Silt fences are temporary barriers intended for retaining sediment and controlling erosion on construction sites. These fences are made out of synthetic filtration fabric, usually geo-textile filter fabric, woven together to create sheets of material that offer incredible strength and a good level of permeability. This enables water to flow through while preventing sediment from flowing downhill. Wooden or steel posts spaced at regular intervals are used to support the fabric. There are many different silt fence fabric options you can choose from, depending on your application. Your choice of sediment control material should depend on the kind of erosion, water, or sediment control that your site requires. Your standard options include but are not limited to the following:
- Standard staked silt fences – The fabrics used for standard staked silt fences fall under three grade-categories, namely economy grade, contractor grade, and DOT grade.
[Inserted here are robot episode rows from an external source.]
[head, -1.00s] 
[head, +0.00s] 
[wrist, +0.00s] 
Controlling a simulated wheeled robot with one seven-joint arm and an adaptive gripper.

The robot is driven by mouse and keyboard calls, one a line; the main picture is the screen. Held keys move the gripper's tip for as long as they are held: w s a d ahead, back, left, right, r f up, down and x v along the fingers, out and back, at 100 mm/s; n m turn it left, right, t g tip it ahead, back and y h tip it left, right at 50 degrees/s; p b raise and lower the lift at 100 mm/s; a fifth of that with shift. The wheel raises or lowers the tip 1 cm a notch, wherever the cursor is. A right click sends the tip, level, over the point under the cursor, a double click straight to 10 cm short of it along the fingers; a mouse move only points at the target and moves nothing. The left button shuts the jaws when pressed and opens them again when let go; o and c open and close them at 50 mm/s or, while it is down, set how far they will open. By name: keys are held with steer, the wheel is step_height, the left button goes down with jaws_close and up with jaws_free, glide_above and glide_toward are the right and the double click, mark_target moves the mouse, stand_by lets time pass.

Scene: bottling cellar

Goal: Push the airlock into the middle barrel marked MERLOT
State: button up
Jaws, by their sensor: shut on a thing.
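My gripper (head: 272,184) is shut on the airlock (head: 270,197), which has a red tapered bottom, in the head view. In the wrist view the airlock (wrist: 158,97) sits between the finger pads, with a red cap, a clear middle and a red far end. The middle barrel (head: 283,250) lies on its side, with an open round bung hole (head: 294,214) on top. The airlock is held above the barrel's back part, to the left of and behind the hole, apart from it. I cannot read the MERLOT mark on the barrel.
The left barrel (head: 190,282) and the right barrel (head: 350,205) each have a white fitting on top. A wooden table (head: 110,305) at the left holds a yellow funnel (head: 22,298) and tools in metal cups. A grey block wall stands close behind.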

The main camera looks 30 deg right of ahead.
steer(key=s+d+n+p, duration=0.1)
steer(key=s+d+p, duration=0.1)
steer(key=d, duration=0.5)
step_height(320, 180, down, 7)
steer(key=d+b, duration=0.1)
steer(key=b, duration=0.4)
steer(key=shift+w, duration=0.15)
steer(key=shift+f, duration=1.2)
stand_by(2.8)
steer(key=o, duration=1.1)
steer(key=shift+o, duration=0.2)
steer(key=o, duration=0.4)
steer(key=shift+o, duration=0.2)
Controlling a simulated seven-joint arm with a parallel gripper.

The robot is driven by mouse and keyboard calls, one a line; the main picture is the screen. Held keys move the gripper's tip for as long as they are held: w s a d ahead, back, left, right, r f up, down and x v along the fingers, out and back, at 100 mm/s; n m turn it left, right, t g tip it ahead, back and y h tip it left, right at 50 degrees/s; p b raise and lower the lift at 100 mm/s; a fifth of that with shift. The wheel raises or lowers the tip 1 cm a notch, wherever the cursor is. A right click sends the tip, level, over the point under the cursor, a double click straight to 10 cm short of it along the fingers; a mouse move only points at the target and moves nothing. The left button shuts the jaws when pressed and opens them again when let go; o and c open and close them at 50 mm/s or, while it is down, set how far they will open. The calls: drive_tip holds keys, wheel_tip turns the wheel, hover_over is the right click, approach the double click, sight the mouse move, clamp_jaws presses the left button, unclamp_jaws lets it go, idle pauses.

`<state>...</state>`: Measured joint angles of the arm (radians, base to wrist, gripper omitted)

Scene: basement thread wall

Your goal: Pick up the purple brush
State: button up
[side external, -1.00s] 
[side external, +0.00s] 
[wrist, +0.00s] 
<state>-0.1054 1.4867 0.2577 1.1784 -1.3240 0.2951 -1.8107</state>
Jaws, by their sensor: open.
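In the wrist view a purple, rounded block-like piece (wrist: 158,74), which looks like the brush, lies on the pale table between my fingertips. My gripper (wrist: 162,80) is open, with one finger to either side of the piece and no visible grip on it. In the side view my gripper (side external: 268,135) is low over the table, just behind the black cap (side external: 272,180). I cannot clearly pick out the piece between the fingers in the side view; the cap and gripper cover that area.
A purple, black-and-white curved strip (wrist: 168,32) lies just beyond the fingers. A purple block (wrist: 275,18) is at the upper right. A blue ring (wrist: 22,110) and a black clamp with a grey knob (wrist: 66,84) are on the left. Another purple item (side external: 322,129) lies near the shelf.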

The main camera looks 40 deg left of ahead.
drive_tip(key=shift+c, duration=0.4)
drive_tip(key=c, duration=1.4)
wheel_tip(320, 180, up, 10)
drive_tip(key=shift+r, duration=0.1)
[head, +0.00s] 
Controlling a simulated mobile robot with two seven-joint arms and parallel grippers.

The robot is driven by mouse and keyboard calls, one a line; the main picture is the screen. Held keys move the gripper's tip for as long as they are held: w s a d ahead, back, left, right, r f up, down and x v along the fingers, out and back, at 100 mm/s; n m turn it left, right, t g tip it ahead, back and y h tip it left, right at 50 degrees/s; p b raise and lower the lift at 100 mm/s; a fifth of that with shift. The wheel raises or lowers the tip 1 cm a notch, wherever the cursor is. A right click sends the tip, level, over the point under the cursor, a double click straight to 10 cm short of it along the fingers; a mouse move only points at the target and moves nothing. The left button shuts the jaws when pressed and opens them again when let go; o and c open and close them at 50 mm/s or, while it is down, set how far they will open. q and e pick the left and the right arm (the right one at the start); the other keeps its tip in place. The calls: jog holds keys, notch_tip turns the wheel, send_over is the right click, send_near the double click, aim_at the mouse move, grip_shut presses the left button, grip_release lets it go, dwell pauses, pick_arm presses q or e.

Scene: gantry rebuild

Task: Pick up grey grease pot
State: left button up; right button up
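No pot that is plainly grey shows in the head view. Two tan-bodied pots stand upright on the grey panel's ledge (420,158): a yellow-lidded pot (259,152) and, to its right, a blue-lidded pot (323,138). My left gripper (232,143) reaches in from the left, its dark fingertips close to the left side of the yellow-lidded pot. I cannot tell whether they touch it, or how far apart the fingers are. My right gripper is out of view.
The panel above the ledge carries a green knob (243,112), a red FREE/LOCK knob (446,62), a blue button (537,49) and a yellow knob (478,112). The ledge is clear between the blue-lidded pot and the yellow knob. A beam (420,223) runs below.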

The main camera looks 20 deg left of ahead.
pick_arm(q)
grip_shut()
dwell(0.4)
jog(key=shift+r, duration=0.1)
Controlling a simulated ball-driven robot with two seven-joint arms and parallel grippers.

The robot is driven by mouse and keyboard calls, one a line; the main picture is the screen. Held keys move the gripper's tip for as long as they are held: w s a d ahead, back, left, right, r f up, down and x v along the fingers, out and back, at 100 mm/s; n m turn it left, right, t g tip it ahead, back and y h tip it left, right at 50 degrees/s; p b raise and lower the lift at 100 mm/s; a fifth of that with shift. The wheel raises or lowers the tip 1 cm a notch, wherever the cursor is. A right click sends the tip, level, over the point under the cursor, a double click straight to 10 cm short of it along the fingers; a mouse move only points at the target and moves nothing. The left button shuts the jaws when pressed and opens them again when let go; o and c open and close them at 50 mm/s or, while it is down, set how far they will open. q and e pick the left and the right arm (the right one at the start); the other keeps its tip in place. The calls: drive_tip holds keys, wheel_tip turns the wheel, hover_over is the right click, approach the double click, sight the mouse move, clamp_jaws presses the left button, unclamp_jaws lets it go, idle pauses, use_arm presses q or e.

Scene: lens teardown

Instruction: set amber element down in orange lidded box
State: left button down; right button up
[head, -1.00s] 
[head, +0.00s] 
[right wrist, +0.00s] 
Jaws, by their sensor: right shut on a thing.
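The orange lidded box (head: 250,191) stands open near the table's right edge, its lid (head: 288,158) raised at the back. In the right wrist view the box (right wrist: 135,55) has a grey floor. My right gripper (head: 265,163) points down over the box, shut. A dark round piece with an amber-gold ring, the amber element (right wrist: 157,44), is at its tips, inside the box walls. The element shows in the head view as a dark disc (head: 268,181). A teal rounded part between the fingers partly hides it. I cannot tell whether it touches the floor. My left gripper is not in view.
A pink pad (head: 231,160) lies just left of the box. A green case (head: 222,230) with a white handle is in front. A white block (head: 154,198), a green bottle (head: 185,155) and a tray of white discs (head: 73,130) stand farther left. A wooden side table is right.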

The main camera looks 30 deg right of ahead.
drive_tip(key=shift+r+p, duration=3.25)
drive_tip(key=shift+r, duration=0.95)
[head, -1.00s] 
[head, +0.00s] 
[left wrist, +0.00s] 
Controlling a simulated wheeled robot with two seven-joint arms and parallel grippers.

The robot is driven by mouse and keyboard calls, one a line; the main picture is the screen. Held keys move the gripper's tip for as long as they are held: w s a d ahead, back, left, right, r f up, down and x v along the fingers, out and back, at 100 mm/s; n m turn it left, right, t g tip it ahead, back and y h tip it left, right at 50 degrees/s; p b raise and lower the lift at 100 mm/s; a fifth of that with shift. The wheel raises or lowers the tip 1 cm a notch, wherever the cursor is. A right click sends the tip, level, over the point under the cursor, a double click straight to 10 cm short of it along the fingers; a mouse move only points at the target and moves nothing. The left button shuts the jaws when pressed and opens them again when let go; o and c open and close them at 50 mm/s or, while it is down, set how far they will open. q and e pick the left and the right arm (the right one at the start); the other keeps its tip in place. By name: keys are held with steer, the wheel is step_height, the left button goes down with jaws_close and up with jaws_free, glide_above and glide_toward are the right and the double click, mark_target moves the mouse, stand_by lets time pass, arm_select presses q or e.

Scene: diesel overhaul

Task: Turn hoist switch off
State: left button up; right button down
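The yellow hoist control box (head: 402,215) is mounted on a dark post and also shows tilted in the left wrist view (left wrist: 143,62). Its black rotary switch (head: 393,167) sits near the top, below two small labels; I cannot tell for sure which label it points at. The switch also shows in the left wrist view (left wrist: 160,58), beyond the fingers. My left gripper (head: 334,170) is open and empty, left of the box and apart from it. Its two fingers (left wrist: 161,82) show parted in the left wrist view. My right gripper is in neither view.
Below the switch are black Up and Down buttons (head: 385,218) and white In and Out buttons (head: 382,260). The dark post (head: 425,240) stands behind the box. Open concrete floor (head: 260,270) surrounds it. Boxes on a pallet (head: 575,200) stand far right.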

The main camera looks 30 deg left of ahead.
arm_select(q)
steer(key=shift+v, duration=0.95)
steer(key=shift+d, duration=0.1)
These fabrics offer good filtration capabilities, able to contain dirt, sediment, and other displaced materials, while allowing water to flow through. This effectively limits erosion.
- Wire back silt fences – Wire back silt fences are also commonly used in construction sites. Like standard staked fences, they make use of woven geo-textiles, but with the added support of a mesh wire fencing (welded or field wire), ideal for controlling stronger downhill flows.
- Orange safety fence – Another popular option on job sites, orange safety fences are ideal in areas requiring high visibility and support. These fences are made out of plastic mesh and they are typically used as perimeter or warning fences for hazardous areas and dangerous job sites.
- Higher control staked silt barrier – In areas with significant water flow, impermeable silt barriers might be a better option. Rather than a mesh fabric that enables water flow, these barriers use a high-strength material that is impermeable to water and instead controls or redirects flow as needed. They are typically built using the same materials as turbidity curtains, which allow for effective control of higher water levels as well as faster flow rates.
Many construction sites make the mistake of installing silt fences incorrectly. Silt fences are most effective when the fabric is buried along with the stakes. The fence should form an entrenchment in the ground to ensure erosion control. Periodic inspection of the installation must also be done to ensure efficiency throughout the duration of the project. Sediment build up must likewise be removed once it reaches a third to half the fence height.